In the past, organizations often approached Governance, Risk, and Compliance as separate activities. Processes or systems frequently were created in response to a specific event – e.g., new regulations, litigation, a data breach, or audit finding – with little thought as to how that worked within the whole. The result was a tangle of inefficiencies, redundancies, and inaccuracies, including:

  • Lack of visibility into the complete risk landscape
  • Conflicting actions
  • Unnecessary complexity
  • Inability to assess the cascading effects of risk

The reality is that there is plenty of overlap between Governance, Risk, and Compliance. Each of the three disciplines creates information of value to the other two – and all three impact the same technologies, people, processes, and information. An organization, for instance, might be subject to a new data-privacy regulation (a compliance activity), while also holding itself to certain internal data-protection controls (a governance activity), both of which help mitigate cyber risk (a risk management activity).

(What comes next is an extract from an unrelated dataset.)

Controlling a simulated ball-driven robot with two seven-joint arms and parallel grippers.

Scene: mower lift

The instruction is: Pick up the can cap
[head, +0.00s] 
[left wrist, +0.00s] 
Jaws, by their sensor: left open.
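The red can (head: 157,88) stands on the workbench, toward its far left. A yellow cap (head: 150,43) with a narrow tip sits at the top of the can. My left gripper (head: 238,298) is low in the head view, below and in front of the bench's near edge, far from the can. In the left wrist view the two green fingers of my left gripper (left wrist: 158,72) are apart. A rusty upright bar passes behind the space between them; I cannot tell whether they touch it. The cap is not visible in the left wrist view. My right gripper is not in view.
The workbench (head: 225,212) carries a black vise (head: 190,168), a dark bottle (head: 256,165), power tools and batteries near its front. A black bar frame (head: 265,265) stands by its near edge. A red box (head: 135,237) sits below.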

When the three disciplines of GRC are managed separately, there is substantial duplication of tasks. Multiple teams end up spending hours collecting the same data – and hours more untangling email threads and spreadsheets just to begin analysis.

More damaging, disconnected processes and lack of transparency leave the organization blind to insights and interrelationships between risks, undermining the whole system by allowing gaps and redundancies of controls to go unnoticed. Siloed teams also have no understanding on how their particular domain influences the company’s risk position as a whole or its overall success.

In short, managing GRC in separate silos is a lot of extra effort – and that effort produces very little reward. Without an integrated view of all GRC-related activities, it’s nearly impossible to identify issues and inconsistencies. A damaging risk can easily slip by undetected and unaddressed because you couldn’t gauge the full impact until it was too late.